» Objective
Reproduce all the material exactly, minus any pictures it holds.

# # #

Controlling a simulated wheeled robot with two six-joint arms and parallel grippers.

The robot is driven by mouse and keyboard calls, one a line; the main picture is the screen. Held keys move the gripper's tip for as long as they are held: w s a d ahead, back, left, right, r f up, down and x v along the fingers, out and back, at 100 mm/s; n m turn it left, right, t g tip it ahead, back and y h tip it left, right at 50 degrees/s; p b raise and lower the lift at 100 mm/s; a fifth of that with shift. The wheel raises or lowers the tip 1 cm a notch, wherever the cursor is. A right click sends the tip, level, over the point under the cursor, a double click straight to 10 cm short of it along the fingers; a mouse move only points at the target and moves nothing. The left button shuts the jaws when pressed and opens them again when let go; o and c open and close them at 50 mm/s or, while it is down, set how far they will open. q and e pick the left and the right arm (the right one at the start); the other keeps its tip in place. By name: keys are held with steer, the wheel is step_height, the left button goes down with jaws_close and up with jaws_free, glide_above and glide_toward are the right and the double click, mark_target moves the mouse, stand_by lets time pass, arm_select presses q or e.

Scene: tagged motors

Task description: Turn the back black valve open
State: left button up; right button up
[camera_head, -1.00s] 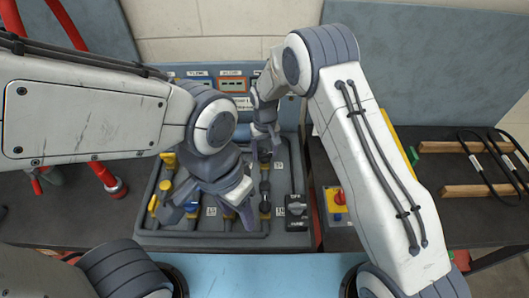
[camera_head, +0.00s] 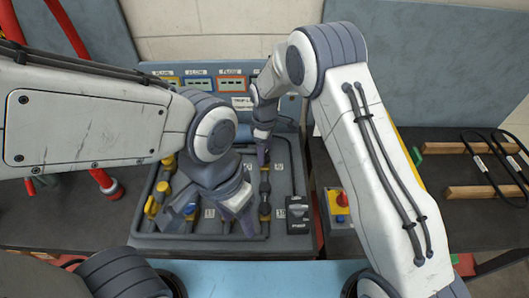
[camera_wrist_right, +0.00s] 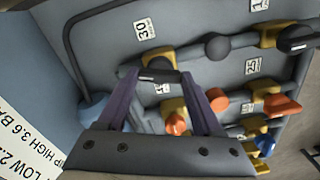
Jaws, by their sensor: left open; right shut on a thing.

# # #

» Exercise solution
Controlling a simulated wheeled robot with two six-joint arms and parallel grippers.

The robot is driven by mouse and keyboard calls, one a line; the main picture is the screen. Held keys move the gripper's tip for as long as they are held: w s a d ahead, back, left, right, r f up, down and x v along the fingers, out and back, at 100 mm/s; n m turn it left, right, t g tip it ahead, back and y h tip it left, right at 50 degrees/s; p b raise and lower the lift at 100 mm/s; a fifth of that with shift. The wheel raises or lowers the tip 1 cm a notch, wherever the cursor is. A right click sends the tip, level, over the point under the cursor, a double click straight to 10 cm short of it along the fingers; a mouse move only points at the target and moves nothing. The left button shuts the jaws when pressed and opens them again when let go; o and c open and close them at 50 mm/s or, while it is down, set how far they will open. q and e pick the left and the right arm (the right one at the start); the other keeps its tip in place. By name: keys are held with steer, the wheel is step_height, the left button goes down with jaws_close and up with jaws_free, glide_above and glide_toward are the right and the double click, mark_target moves the mouse, stand_by lets time pass, arm_select presses q or e.

Scene: tagged motors

Task description: Turn the back black valve open
State: left button up; right button up
[camera_head, -1.00s] 
[camera_head, +0.00s] 
[camera_wrist_right, +0.00s] 
Jaws, by their sensor: left open; right shut on a thing.

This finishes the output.